__STORED DATA__
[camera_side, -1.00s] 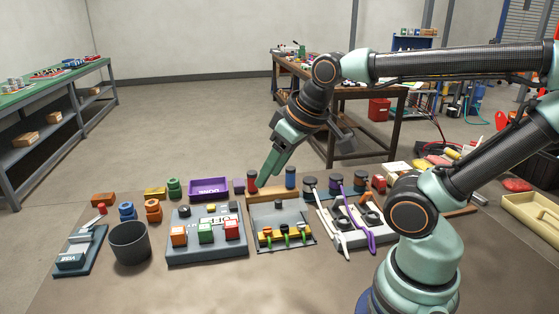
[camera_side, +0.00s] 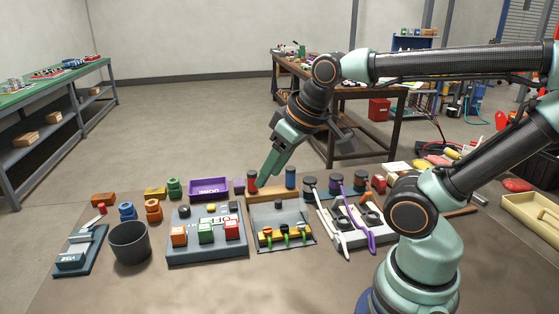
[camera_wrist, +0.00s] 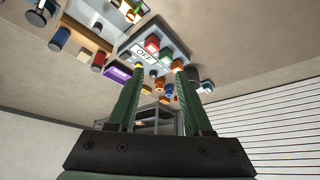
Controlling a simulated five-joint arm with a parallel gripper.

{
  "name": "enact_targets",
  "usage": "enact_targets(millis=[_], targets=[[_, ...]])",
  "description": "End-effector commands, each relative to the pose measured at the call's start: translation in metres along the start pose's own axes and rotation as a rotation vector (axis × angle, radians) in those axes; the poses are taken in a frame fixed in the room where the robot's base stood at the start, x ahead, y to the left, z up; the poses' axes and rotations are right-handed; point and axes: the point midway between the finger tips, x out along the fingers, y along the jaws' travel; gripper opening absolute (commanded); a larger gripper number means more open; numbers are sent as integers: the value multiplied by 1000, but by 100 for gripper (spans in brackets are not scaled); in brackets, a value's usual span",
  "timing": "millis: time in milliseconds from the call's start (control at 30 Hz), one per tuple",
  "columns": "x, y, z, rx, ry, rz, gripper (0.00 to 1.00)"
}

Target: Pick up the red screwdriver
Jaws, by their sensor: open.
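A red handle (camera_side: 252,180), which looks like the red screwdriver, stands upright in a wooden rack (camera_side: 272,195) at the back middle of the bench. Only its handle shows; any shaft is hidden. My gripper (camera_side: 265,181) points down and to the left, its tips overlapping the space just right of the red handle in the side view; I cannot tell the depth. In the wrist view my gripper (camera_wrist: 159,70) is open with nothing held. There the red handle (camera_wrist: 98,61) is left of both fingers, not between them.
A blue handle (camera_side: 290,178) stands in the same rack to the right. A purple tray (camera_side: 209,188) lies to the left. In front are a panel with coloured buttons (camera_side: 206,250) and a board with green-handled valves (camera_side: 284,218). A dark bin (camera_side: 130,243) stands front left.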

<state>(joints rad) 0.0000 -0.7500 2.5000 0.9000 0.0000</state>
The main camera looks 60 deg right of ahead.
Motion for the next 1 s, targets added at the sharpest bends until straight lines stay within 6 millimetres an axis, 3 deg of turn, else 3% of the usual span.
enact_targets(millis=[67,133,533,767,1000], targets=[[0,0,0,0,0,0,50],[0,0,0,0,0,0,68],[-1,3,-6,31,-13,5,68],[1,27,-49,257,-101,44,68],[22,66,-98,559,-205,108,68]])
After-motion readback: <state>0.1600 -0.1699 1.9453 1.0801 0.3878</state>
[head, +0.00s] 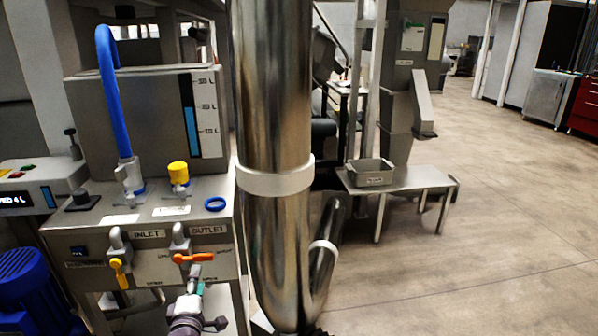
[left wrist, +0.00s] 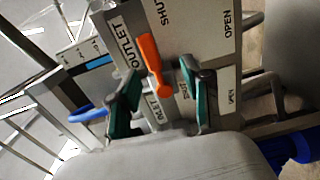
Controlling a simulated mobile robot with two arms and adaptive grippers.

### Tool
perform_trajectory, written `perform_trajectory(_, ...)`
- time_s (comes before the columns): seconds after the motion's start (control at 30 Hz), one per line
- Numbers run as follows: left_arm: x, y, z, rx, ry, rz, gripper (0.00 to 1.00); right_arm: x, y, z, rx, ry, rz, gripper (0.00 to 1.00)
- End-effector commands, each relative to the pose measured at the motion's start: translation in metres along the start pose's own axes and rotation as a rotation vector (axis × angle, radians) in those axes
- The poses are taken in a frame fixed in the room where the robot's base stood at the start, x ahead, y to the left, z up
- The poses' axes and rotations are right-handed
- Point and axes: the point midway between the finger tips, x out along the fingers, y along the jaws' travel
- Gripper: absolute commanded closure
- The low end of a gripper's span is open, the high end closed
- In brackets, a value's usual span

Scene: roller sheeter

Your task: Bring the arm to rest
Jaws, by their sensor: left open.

--

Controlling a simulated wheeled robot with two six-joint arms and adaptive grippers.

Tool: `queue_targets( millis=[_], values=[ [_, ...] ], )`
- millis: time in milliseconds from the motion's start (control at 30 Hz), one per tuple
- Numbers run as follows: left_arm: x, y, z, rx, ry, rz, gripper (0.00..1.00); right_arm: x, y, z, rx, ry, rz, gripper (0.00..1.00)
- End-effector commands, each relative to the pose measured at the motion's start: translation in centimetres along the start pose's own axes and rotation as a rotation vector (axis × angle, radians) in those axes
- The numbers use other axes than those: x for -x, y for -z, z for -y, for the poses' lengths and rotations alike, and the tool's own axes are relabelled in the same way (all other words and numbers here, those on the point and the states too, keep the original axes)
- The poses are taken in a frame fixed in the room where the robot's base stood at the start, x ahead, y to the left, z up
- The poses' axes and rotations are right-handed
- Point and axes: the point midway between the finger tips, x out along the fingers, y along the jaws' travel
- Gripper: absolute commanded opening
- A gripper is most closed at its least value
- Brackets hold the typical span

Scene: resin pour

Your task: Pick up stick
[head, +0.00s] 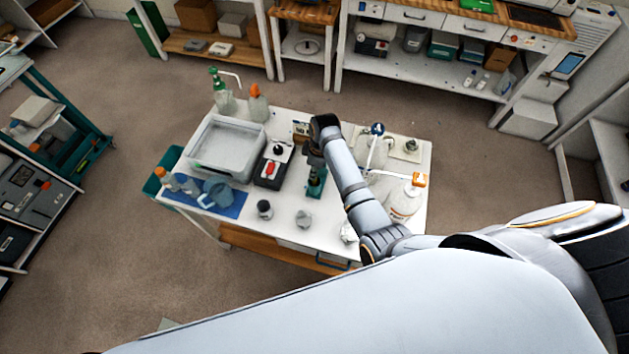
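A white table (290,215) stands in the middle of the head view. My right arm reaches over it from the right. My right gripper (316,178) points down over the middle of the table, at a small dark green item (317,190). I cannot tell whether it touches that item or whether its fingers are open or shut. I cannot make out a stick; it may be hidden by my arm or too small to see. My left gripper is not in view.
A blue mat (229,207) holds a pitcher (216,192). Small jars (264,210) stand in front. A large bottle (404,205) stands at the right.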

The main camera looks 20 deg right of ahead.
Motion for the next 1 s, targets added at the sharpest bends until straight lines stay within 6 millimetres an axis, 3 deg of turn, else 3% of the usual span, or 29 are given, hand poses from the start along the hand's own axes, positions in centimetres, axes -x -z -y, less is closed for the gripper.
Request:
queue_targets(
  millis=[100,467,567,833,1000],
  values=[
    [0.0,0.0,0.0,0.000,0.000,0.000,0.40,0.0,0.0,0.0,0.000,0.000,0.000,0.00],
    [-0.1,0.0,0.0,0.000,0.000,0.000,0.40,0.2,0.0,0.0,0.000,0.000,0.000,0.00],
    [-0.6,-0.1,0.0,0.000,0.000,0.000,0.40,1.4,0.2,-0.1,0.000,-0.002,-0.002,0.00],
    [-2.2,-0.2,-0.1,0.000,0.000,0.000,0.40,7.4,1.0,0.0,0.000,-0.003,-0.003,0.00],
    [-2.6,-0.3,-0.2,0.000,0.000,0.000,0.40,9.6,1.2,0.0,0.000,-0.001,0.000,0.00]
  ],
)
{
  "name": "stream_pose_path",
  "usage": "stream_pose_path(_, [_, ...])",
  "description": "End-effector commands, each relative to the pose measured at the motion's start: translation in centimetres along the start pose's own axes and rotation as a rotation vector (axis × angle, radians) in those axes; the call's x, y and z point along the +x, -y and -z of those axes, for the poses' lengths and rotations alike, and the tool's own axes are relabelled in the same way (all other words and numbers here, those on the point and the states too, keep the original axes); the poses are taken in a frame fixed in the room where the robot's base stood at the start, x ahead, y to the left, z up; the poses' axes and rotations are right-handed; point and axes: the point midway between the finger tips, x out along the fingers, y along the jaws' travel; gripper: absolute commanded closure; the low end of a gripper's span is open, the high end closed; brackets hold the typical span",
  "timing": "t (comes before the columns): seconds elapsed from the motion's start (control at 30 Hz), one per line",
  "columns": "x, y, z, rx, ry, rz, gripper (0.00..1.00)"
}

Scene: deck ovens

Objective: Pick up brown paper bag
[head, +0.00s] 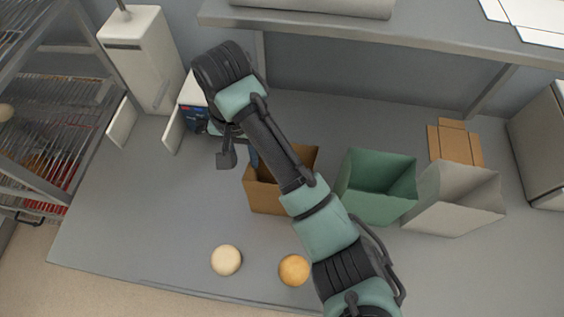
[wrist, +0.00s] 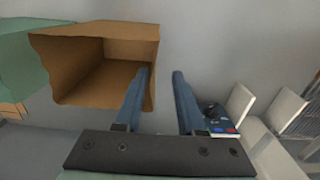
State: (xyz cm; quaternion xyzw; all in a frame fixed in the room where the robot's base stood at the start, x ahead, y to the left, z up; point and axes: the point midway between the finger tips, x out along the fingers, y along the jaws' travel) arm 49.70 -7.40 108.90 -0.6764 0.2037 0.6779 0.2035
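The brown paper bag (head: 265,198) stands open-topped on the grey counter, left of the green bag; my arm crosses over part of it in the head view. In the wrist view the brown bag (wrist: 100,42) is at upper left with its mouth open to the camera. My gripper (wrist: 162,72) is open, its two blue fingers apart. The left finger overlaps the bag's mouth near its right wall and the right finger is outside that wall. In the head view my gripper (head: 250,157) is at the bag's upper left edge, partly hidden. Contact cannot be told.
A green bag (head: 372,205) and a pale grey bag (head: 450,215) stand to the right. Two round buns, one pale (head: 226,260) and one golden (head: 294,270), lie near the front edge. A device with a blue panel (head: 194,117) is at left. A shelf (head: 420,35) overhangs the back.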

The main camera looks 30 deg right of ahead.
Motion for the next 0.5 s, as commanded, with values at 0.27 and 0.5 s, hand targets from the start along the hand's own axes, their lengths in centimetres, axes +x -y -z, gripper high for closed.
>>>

__GOAL__
Check all the records above and select each line where the string "milliseconds" is found.

__COMPLETED EXERCISE__
  "timing": "millis: time in milliseconds from the call's start (control at 30 Hz), one per tuple",
- millis: time in milliseconds from the motion's start (control at 30 Hz), one per tuple

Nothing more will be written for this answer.